Here are some of the regulatory developments of significance to broadcasters from the past  week, with links to where you can go to find more information as to how these actions may affect your operations.

  • July 18, 2022 was the reply comment deadline for the FCC’s Notice of Proposed Rulemaking on the its proposed regulatory fees for fiscal year 2022. The NAB Reply argued that broadcasters are proposed to pay too much, and contends that certain FCC operational costs have been misallocated to broadcasters for regulatory activities that do not involve them (the reg fees are allocated to reimburse the FCC for the costs of regulating each industry that the FCC oversees).  The NAB recognized that, as the fees need to be set soon so that they can be paid before the October 1 start of the next fiscal year, the FCC may not be able to broaden the base of payors to include currently unlicensed entities that benefit from FCC regulation, fees on broadcasters should be limited to an increase of no more than 5% rather than the 13% increase proposed for radio.  The FCC budget, which the fees are to reimburse, only increased by 2.1%.  As might be expected, representatives of other segments of the communications industry argued that their portion of the fees should not be increased.  Expect an FCC decision setting the final amounts for the fees in late August or very early September.
  • The FCC’s Enforcement Bureau issued a Notice of Violation (NOV) to an FM station in Georgia for operating an FM booster without FCC authorization – and without even applying for one. The NOV directs the station to file within 20 days a written explanation of its violations and what it has done to cure the problem.  The NOV cautions that the Enforcement Bureau could take further action against the station in the future, including assessment of a fine.  The Bureau also issued a similar NOV to an FM station in Florida for operating from a location not authorized by its Special Temporary Authority (STA), using an antenna not authorized by the STA. Remember, if you plan to change the transmission facilities with which your station operates, in the vast majority of cases, you will need the FCC’s prior approval to do so.
  • The FCC’s Audio Division issued a short-term renewal of one year (as opposed to a full term of eight years) to a group of Texas FM stations, each of which was alleged to have been silent for 25% of its license term and over 40% of the period covered by the renewal application plus the time that the renewal was under consideration. This again reminds broadcasters of the seriousness with which the Audio Division is treating stations that have been silent for extended periods.  See the July 19 entry on our Broadcast Law Blog for further discussion of the FCC’s developing practices in dealing with stations that are not continuously operating.

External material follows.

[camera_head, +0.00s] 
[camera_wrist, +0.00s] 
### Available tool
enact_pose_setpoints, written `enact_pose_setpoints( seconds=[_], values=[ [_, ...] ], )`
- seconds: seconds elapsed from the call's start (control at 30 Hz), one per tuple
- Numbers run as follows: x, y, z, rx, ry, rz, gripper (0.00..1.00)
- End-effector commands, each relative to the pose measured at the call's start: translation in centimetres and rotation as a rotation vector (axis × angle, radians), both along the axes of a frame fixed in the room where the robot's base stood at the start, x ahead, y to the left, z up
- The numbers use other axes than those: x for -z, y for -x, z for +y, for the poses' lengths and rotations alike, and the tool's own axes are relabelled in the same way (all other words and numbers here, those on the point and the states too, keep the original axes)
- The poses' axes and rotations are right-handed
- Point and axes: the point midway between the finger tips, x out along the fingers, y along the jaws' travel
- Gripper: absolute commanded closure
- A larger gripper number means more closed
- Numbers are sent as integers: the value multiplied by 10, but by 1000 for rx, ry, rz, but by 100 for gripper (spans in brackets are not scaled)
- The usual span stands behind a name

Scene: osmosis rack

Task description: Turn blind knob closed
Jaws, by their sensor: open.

  • The FCC continues to aggressively police pirate radio stations, issuing five notices of illegal operation on July 18. In each case, the FCC warned the alleged violator that it could be subject to a fine of up to $2.1 million if such illegal operations continued.  These notices were again directed at the owners of the properties from which the pirates were operating.  See a sample notice here.
  • The FCC’s Audio Division rejected a request for the grant of an application from last year’s window for new Noncommercial Educational (NCE) reserved-band FM stations. The applicant requesting the grant was not preferred in a May decision awarding a construction permit to another mutually exclusive (MX) applicant based on its proposed superior technical coverage. After that decision, the applicant in this case amended its application and contended that, as the amendment removed any conflict with the winning applicant, its application should also be granted.  The FCC rejected that contention, as its rules only allow grant of one application out of any group of MX NCE applicants.  In its rulemaking setting the rules for deciding between MX NCE applications, it specifically rejected a proposal to allow “secondary grants” from within any MX group, fearing that allowing such grants would be administratively difficult and might result in the grant of technically inferior applications.  Without compelling reasons, which the Division did not see in this case, this policy will not be waived.
  • A new Chief Judge was appointed to the Copyright Royalty Board (CRB). The CRB sets certain music royalties and allocates certain fees collected by the Copyright Office.   For instance, the CRB sets the fees radio broadcasters pay to SoundExchange for streaming their signals on the Internet.  It also decides on the distribution of the distant signal royalties paid by cable and satellite for importing non-local television stations and the fees paid to ASCAP, BMI, SESAC and GMR by noncommercial broadcasters.  We wrote on our blog about the many other proceedings relevant to media companies in which the CRB is involved.